* What to do: Copy exactly the lines from the start of the material through the line with "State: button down". Pictures stay out of the copy.

* Information supplied:
━━━━━━━━━━

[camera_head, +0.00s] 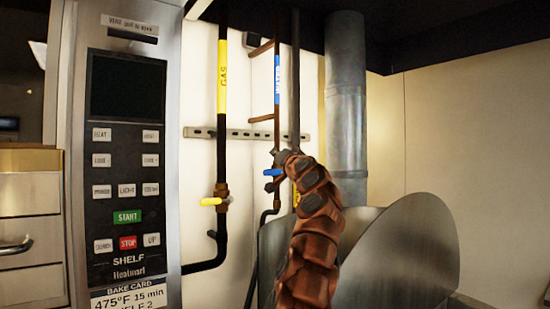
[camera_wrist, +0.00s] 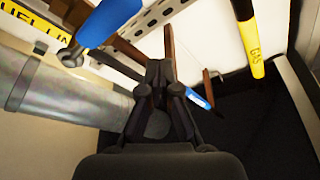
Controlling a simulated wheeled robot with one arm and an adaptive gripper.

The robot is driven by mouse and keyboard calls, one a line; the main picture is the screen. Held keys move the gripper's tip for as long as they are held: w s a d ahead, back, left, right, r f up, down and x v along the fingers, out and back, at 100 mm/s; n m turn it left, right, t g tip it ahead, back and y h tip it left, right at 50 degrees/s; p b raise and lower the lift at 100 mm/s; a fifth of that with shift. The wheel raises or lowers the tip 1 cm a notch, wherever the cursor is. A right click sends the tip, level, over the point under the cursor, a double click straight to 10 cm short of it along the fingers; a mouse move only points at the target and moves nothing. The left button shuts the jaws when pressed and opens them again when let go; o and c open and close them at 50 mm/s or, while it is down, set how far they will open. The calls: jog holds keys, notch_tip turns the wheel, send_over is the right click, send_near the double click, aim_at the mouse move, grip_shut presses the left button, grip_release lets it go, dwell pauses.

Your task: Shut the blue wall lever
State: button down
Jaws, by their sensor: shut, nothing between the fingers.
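The blue wall lever (camera_head: 272,172) is on the thin pipe with the blue label (camera_head: 277,78). In the head view its handle sticks out to the left, roughly level, across the upright pipe. In the wrist view the blue lever (camera_wrist: 108,22) is large and close, up and left of the fingertips. My gripper (camera_head: 283,157) is just above and right of the lever handle, overlapping the pipe and hiding part of the valve. My gripper (camera_wrist: 160,65) is shut and empty in the wrist view. I cannot tell whether it touches the lever or pipe.
A yellow lever (camera_head: 211,201) sits on the gas pipe to the left, with its yellow label (camera_head: 222,78). A thick metal duct (camera_head: 346,110) and a curved steel kettle (camera_head: 415,245) stand to the right. An oven control panel (camera_head: 125,150) is at left.

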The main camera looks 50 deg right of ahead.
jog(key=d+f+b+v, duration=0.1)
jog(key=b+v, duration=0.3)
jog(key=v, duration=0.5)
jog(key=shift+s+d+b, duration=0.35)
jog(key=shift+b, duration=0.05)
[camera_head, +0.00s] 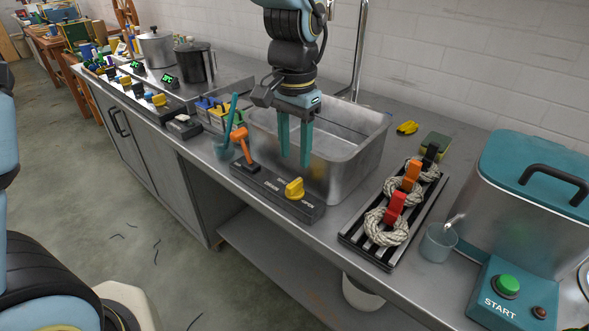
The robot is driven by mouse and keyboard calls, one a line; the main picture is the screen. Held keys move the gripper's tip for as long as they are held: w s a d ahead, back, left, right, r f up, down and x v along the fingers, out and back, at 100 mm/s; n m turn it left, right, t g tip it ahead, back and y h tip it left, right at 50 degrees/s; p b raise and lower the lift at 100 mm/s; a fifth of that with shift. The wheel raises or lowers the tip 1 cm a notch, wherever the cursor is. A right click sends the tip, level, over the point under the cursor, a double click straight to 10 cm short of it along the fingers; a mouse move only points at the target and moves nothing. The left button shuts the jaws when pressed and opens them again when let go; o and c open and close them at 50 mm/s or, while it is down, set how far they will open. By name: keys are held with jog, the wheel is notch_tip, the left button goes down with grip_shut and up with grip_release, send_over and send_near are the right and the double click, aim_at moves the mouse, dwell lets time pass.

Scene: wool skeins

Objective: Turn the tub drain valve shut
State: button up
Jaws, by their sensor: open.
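A metal tub (366,142) is set on the counter. A dark control strip (262,184) runs along its front. The strip carries an orange lever (239,135) standing upright at its left end and a yellow knob (294,188) toward its right end. The labels are too small to read, so I cannot tell which one is the drain valve. My gripper (295,161) points down with its two teal fingers apart and nothing between them. In the picture it is in front of the tub, above the yellow knob and right of the orange lever, apparently touching neither.
A rack (365,247) with several rope skeins and coloured clips lies right of the tub. Beyond it are a cup (438,243) and a teal-lidded machine (525,190). A cup with a teal stick (223,149) stands left of the lever. Pots (194,62) stand farther left.

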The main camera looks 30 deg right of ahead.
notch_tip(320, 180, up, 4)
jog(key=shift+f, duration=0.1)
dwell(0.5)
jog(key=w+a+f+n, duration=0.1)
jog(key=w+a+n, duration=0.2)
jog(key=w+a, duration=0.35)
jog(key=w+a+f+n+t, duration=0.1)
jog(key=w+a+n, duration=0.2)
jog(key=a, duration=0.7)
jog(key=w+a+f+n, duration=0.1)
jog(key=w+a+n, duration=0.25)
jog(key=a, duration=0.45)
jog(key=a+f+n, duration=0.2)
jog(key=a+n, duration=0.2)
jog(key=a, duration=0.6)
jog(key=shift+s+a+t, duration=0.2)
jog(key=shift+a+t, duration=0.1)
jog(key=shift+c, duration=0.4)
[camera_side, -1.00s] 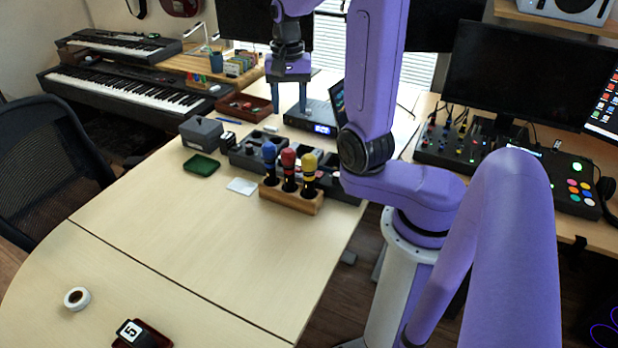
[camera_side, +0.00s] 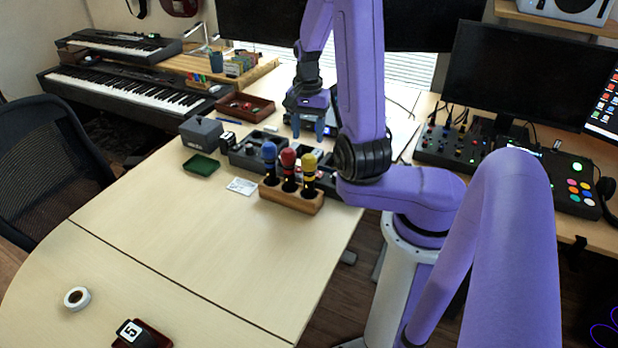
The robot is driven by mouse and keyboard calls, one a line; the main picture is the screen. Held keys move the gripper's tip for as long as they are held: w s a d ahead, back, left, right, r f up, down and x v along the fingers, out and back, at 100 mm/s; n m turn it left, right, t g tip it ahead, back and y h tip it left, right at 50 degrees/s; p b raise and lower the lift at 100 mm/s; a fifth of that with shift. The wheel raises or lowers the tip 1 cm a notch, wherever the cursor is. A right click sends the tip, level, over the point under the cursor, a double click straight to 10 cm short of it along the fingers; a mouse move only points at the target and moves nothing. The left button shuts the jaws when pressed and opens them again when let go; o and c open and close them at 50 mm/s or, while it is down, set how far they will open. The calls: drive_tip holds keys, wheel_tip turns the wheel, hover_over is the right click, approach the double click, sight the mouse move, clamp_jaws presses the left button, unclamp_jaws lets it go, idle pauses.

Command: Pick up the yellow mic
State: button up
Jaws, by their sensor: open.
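The yellow mic (camera_side: 309,168) stands upright in the right hole of a wooden holder (camera_side: 291,199). The red mic (camera_side: 288,165) stands in the middle hole and the blue mic (camera_side: 270,160) in the left one. My gripper (camera_side: 308,134) points down behind the holder, above and beyond the yellow mic, apart from it. Its two fingers are spread and nothing shows between them.
A dark compartment tray (camera_side: 245,156) lies just behind the holder. A grey box (camera_side: 201,132), a green tray (camera_side: 201,165) and a white card (camera_side: 241,186) are to the left. A tape roll (camera_side: 77,298) lies at front left. The front table is mostly clear.

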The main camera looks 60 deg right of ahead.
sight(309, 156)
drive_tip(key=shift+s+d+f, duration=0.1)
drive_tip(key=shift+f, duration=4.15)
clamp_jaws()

━━━━━━━━━━

* Solved problem:
[camera_head, +0.00s] 
[camera_wrist, +0.00s] 
Controlling a simulated wheeled robot with one arm and an adaptive gripper.

The robot is driven by mouse and keyboard calls, one a line; the main picture is the screen. Held keys move the gripper's tip for as long as they are held: w s a d ahead, back, left, right, r f up, down and x v along the fingers, out and back, at 100 mm/s; n m turn it left, right, t g tip it ahead, back and y h tip it left, right at 50 degrees/s; p b raise and lower the lift at 100 mm/s; a fifth of that with shift. The wheel raises or lowers the tip 1 cm a notch, wherever the cursor is. A right click sends the tip, level, over the point under the cursor, a double click straight to 10 cm short of it along the fingers; a mouse move only points at the target and moves nothing. The left button shuts the jaws when pressed and opens them again when let go; o and c open and close them at 50 mm/s or, while it is down, set how far they will open. The calls: jog holds keys, notch_tip turns the wheel, send_over is the right click, send_near the double click, aim_at the mouse move, grip_shut presses the left button, grip_release lets it go, dwell pauses.

Your task: Shut the blue wall lever
State: button down

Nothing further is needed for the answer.